Piet Mondrian (1872-1944), Composizione con linee e colore III, 1937, Olio su tela, Kunstmuseum Den Haag
Piet Mondrian (1872-1944), Composizione con rosso, giallo e blu, 1921, Olio su tela, Kunstmuseum Den Haag
L’esposizione si conclude con un’apprezzabile sezione, curata da Domitilla Dardi, dedicata all’influenza del De Stijl sul design. In particolare, sono presenti opere di Gerrit Rietveld, tra cui la celebre “Red and Blue Chair”. Unica pecca di questo approfondimento è stata l’assenza di riferimenti al Bauhaus, la celebre scuola di architettura e design fondata da Walter Gropius nel 1919, che fu centrale per la diffusione del De Stijl nel disegno industriale.
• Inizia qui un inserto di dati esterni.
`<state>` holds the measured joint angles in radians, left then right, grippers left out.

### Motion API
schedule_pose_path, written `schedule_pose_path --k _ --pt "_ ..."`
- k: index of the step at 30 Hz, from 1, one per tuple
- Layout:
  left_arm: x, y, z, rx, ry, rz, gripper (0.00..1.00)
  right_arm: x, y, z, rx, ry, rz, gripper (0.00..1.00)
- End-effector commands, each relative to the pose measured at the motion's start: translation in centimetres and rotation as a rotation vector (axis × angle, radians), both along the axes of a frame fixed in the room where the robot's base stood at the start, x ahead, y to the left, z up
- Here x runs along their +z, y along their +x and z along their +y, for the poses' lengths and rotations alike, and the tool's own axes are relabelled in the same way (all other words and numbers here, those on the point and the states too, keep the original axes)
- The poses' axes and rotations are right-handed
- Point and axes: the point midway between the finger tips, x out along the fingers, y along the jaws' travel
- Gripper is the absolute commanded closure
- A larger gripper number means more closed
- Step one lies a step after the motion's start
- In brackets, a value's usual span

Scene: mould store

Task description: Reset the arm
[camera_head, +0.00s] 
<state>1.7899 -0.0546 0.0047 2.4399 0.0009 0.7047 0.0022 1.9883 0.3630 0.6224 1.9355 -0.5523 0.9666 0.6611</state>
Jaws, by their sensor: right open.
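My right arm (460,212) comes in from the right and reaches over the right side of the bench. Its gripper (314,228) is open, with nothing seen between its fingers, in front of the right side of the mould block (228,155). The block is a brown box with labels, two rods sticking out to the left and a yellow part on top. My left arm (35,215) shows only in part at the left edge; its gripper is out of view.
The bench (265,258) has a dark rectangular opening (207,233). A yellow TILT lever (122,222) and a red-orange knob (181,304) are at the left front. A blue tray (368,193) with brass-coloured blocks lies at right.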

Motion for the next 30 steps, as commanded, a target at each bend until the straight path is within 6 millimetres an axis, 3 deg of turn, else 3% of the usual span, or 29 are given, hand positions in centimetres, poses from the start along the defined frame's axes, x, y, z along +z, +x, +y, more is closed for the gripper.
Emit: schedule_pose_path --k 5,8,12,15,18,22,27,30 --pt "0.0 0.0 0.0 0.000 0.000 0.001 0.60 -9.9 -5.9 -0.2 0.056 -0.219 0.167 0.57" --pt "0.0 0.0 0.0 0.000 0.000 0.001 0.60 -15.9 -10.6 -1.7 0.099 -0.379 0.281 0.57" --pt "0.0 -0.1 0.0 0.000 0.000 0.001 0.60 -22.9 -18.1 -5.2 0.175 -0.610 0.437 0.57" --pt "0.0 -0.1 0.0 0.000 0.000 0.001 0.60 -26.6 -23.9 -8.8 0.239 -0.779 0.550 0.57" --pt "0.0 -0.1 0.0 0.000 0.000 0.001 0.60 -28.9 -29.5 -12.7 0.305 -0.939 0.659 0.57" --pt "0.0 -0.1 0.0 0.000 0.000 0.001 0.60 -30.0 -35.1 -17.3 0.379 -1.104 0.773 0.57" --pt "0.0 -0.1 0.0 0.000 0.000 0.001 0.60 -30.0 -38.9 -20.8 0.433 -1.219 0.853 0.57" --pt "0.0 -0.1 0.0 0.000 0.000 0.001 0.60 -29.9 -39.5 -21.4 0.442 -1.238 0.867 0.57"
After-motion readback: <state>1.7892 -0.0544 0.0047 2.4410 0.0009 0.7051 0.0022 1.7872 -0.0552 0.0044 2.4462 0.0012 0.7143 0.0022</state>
Per concludere, la sensazione di chi scrive è che il Mudec abbia fatto il passo più lungo della gamba: la mostra risulta intricata e sottotono, complice un allestimento che, nonostante riesca perfettamente nell’intento di immergere i visitatori nel linguaggio creativo di Mondrian, non permette alle opere di risaltare (fallendo dunque nel suo compito primario). Il progetto espositivo è sicuramente meritevole ma, forse, troppo ambizioso. Si tratta, purtroppo, di un’occasione mancata per portare un artista come Mondrian al grande pubblico italiano, nonostante una selezione di opere eccezionali e in gran parte poco conosciute. Dobbiamo tenere conto, infatti, delle necessità a cui è chiamata a rispondere una mostra. Sebbene non si possano ignorare le esigenze economiche che sottostanno ad ogni prodotto di consumo, affinché un’esposizione d’arte possa dirsi riuscita deve avere come primi obiettivi l’educazione e la divulgazione. A mio avviso il coraggioso tentativo di ricerca di questa mostra non è stato, per i motivi elencati in questo articolo, completamente realizzato; questo non significa, però, che la mostra sia stata del tutto fallimentare: il lavoro effettuato sui rapporti fra la Scuola dell’Aja e il primo periodo di Mondrian è esemplare e permette di osservare l’artista da una nuova prospettiva, ma risulta un percorso lasciato a metà, in cui le promesse sono rimaste, per lo più, solamente parole.